1. Memory Layout (this post)
2. The Rule of Five (TBA)
3. Element Access & Modifiers (TBA)
4. Insert & Erase
5. Getting to constexpr (TBA)

Most C++ developers reach for std::vector and std::array every day, yet rarely implement a container from scratch. Doing so turns out to be an excellent exercise: it touches a surprising amount of modern C++, from manual memory management to the lifetime rules that the standard containers usually hide from us. Recently, I wanted to write a FixedCapacityVector, an object that fills the gap between a std::array (compile-time capacity and size) and std::vector (dynamic capacity and size). The goal was to create a container that has a known upfront capacity but whose size can change dynamically within that limit.

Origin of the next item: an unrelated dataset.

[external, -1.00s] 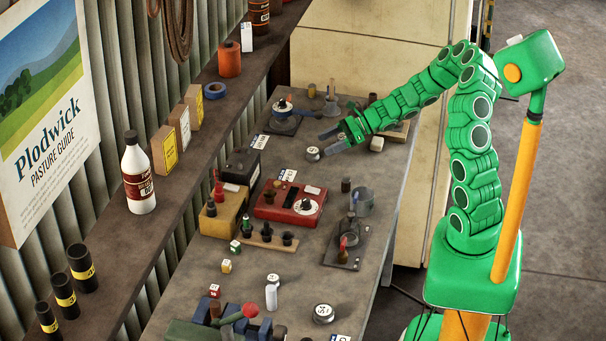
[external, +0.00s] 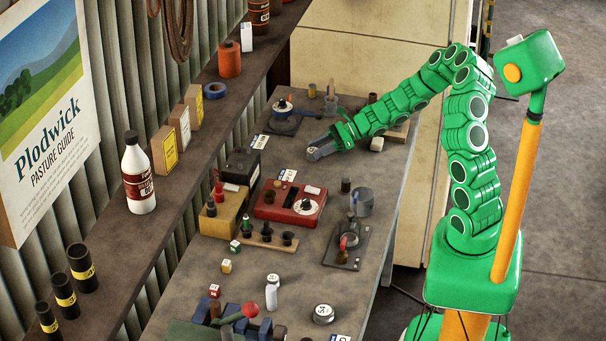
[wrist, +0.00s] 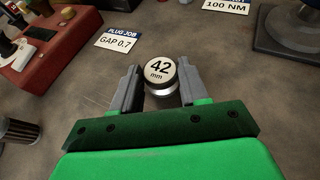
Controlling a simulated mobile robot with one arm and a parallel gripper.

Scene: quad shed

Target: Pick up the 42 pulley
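The 42 pulley (wrist: 160,70) is a small silvery disc with a pale top marked "42 mm". It sits on the bench between the fingertips of my gripper (wrist: 158,68) in the wrist view. A gap shows between the pulley and the left finger; the right finger is very close to it, and I cannot tell whether they touch. The fingers are apart, so my gripper is open around the pulley. In the external view my gripper (external: 319,149) is low over the bench and mostly covers the pulley.
A red tester box (external: 290,202) stands nearer the camera, with a "GAP 0.7" card (wrist: 119,41) beside the pulley. A dark round-based stand (wrist: 287,30) is at upper right in the wrist view.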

Like std::vector, it provides contiguous storage and the same complexity guarantees for its core operations:

• Random element access in $\mathcal{O}(1)$
• Insertion and deletion at the end in $\mathcal{O}(1)$
• Insertion and deletion at an arbitrary position in $\mathcal{O}(n)$, where $n$ is the distance to the end of the container

This is not really a novel idea (see Boost’s boost::container::static_vector or C++26’s std::inplace_vector) but a good practice ground for container implementation that touches some important concepts and modern C++ techniques:

• The Rule of Five
• Placement New
• Limiting noexcept w.r.t. the value type
• Explicit destruction with C++17’s std::destroy_at
• C++11’s std::addressof to avoid pitfalls with overloaded operator&
• C++23’s Deducing this

Across this series I will outline my approach to implementing a FixedCapacityVector class without going through all the lines but by highlighting some of the most interesting aspects. To take a look at the full implementation, I would like to refer the reader to source file fixed_capacity_vector.hpp and the corresponding unit tests test_fixed_capacity_vector.cpp on GitHub.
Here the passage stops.